Although there are several softcore sex scenes, Sometani and Maeda barely exchange more than a kiss, prompting one journalist to ask whether they would “consider going all the way on film.” Sometani answered that he’d done love scenes in the past and would again, if the script required it. Maeda concurred, “I feel the same way. If there’s a need and the script requires it, then I have no problem doing such a scene.” Male hearts were surely lifted everywhere — the singer-actress spent seven years as the most popular member of the virginal girl band AKB48, and her film career hasn’t yet dispelled that image.
To a question about doing research (nudge, nudge, wink, wink), Hiroki reminded the audience that his career began in Kabukicho, and that he was quite familiar with the love-hotel industry. (In the 1980s, the director had forged a path as “the prince of youth porn,” directing many pink and AV titles before branching out into more commercial productions.) The film makes extensive use of locations in that part of Shinjuku, and includes an actual Hate Speech rally in nearby Shin Okubo. Hiroki explained, “These demonstrations have been occurring in the area, and it’s embarrassing for Japan that they’re happening. I felt there was no need to cover it up, and it was right to show it.”

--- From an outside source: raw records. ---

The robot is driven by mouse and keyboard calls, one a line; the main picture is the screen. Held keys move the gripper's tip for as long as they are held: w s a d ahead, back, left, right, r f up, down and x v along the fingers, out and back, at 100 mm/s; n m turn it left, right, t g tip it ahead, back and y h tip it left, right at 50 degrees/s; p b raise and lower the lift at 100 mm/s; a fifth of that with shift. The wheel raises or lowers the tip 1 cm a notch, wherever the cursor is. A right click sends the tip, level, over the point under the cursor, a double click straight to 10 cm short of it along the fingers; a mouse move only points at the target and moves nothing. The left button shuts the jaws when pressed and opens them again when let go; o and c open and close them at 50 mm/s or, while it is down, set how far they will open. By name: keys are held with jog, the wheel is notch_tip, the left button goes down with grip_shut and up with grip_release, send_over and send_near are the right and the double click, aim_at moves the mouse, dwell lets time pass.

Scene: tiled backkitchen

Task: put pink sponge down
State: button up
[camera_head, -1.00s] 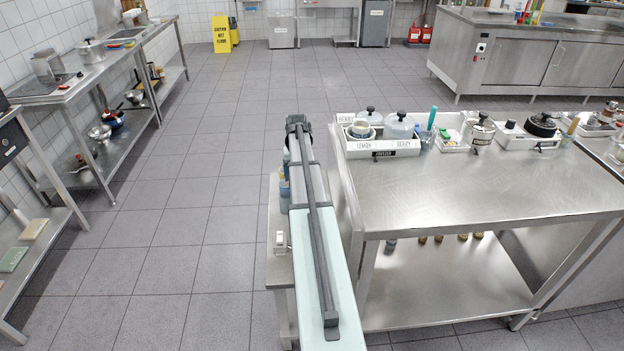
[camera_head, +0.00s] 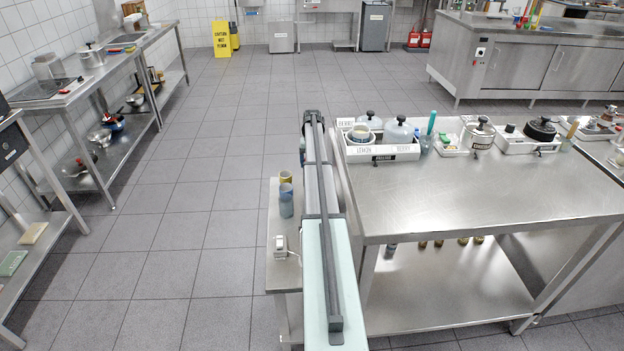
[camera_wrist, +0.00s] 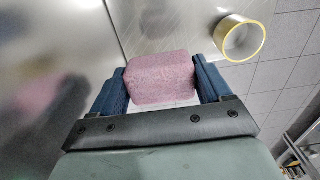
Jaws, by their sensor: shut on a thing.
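In the wrist view, the pink sponge (camera_wrist: 160,80) is a speckled block held between the two dark blue fingers of my gripper (camera_wrist: 161,68). The fingers press on its left and right sides. A grey metal surface (camera_wrist: 160,25) lies beyond the sponge. I cannot tell whether the sponge touches it. In the head view my own arm hides the gripper and the sponge.
A yellow-rimmed round container (camera_wrist: 241,38) stands close right of the sponge in the wrist view. The head view shows a low side table (camera_head: 283,205) with a blue-grey cup (camera_head: 286,200) and a small metallic object (camera_head: 281,247). A large steel table (camera_head: 470,190) stands to its right.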

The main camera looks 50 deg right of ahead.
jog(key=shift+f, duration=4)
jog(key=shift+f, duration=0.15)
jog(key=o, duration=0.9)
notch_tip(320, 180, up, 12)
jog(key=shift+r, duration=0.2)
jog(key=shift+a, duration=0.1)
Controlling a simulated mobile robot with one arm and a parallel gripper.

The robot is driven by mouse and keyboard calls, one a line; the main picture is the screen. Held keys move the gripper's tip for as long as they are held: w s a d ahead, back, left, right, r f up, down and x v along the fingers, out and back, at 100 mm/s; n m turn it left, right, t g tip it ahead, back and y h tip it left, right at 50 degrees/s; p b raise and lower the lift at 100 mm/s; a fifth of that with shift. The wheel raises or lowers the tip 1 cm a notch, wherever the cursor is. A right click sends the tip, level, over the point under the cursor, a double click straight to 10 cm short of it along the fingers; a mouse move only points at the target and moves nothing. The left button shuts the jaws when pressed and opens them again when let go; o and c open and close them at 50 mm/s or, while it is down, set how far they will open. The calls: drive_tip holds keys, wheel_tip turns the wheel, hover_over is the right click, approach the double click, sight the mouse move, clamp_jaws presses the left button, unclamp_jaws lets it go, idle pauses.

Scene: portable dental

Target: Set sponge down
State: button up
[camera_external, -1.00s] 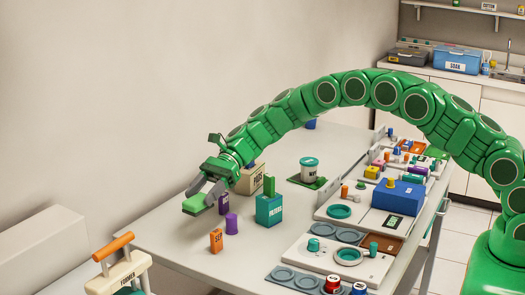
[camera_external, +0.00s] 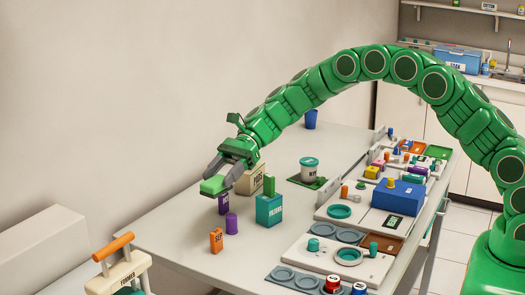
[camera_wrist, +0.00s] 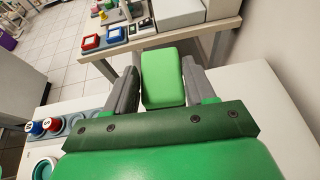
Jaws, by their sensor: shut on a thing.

The Kabukicho Love Hotel theme song, a catchy tune that swells over the end credits, is called Believe in Love, belying many, but not all, of the film’s “love” stories. The night’s final question addressed that belief. After a pause and a laugh, Hiroki said, “Love is important, yeah.” Brief struggle for words. “Love is everything.” Maeda also laughed, then replied, “I feel like I’m supported by many people in my work, so I’m very aware of the importance of love.” Said Sometani, whose newly minted marriage lent added oomph to his answer: “There are many kinds of love, and I like the word ‘love.’ Yes, I believe.”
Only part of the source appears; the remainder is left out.